Quand messire Eustache de Ribeumont ouït le roi d’Angleterre ainsi parler, vous pouvez bien croire qu’il fut moult réjoui ; une raison fut, pourtant que le roi lui faisoit grand honneur, quand il lui donnoit le prix de la journée et lui avoit assis et mis sur son chef son propre chapelet d’argent et de perles moult bon et moult riche, voyans tant de bons chevaliers qui là étoient : l’autre raison fut, pourtant que le gentil roi lui quittoit sa prison. Si répondit le dit messire Eustache ainsi, en inclinant le roi moult bas : « Gentil sire, vous me faites plus d’honneur que je ne vaille, et Dieu vous puisse remerir les courtoisies que vous me faites.
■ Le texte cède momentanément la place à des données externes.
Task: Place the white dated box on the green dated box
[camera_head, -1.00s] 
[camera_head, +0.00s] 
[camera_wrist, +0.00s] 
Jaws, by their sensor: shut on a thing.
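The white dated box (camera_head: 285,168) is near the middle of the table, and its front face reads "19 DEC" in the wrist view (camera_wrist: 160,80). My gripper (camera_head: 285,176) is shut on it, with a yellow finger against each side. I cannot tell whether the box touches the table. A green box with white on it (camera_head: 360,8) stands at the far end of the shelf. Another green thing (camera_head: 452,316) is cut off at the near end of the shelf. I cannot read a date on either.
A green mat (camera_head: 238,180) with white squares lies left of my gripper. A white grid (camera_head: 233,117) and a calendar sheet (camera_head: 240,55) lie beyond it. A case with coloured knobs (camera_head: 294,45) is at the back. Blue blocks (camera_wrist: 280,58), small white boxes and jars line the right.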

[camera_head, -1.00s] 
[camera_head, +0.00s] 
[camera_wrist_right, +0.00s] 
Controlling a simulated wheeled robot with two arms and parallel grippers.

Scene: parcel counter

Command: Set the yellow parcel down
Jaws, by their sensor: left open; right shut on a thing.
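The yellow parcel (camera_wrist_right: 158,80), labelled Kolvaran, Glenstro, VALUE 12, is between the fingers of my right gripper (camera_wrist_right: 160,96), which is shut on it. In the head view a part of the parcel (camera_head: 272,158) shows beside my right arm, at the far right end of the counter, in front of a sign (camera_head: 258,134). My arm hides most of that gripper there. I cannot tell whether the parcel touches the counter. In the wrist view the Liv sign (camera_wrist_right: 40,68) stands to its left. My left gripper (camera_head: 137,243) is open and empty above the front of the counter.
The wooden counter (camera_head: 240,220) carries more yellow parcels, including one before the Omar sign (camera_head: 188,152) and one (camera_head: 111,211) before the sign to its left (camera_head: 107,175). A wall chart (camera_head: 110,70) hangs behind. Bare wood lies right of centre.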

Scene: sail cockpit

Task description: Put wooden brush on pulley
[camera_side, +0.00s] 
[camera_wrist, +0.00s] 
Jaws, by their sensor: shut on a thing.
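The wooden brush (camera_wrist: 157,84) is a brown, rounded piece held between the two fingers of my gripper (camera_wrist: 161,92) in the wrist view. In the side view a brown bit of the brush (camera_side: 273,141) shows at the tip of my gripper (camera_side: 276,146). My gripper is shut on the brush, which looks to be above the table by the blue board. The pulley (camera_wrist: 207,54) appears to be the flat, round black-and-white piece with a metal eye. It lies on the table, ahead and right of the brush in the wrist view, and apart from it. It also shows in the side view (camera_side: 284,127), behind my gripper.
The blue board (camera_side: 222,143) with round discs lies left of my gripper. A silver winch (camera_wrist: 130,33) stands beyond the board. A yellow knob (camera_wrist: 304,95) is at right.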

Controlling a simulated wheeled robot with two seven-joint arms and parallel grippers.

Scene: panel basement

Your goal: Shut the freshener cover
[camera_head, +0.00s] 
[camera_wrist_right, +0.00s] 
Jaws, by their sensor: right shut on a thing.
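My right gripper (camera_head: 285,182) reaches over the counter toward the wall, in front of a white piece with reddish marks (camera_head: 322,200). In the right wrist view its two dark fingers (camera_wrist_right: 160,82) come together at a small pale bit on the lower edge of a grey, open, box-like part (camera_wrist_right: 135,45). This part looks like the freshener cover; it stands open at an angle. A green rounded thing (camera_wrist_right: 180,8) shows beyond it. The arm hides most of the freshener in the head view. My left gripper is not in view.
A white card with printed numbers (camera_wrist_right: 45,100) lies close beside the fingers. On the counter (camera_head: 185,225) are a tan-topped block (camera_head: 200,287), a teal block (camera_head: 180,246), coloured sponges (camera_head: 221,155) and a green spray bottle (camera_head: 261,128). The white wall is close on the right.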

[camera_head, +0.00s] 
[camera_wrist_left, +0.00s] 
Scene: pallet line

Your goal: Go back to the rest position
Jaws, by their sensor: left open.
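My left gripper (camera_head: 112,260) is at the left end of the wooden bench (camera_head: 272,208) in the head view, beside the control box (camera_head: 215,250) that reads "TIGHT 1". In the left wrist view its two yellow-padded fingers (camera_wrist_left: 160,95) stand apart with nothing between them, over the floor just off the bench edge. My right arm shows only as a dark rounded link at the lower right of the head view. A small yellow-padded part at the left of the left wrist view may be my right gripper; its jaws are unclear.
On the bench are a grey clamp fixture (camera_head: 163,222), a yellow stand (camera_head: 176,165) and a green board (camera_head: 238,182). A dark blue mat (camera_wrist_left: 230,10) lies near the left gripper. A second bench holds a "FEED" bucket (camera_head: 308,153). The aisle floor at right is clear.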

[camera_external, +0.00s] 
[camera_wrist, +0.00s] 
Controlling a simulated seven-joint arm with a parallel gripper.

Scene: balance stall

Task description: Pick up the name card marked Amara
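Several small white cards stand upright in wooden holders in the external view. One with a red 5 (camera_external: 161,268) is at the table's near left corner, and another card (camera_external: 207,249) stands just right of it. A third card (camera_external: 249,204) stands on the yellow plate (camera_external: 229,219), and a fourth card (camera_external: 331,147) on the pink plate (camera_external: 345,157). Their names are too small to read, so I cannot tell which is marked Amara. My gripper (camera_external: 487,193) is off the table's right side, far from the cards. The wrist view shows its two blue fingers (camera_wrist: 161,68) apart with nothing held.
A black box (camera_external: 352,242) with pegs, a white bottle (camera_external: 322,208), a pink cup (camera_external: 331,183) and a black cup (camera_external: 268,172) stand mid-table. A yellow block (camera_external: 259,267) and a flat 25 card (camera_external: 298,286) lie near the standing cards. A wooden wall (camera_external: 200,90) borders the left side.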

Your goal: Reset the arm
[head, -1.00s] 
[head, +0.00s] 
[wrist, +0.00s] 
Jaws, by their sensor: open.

Je suis un povre homme qui désire mon avancement, et vous me donnez bien matière et exemple que je travaille volontiers. Je ferai, cher sire, liement et appareillement tout ce dont vous me chargez, et, après le service de mon très cher et très redouté seigneur le roi, je ne sais nul roi que je servirois si volontiers ni si de cœur comme je ferois vous. » — « Grands mercis, Eustache, répondit le roi d’Angleterre, tout ce crois-je vraiment. »

Assez tôt après apporta-t-on vins et épices, et puis se retraist le roi en sa cambre. Si donna congé à toutes manières de gens.

À lendemain au matin le roi fit délivrer au dit messire Eustache de Ribeumont deux roncins et vingt écus pour retourner à son hôtel. Si prit congé aux chevaliers de France qui là étoient et qui prisonniers demeuroient, et qui en Angleterre s’en allèrent avoecques le roi, et il retourna en France. Si disoit partout où il venoit ce dont il étoit enjoint et cargé de faire ; et porta le chapelet toute l’année ainsi que le roi lui avoit donné.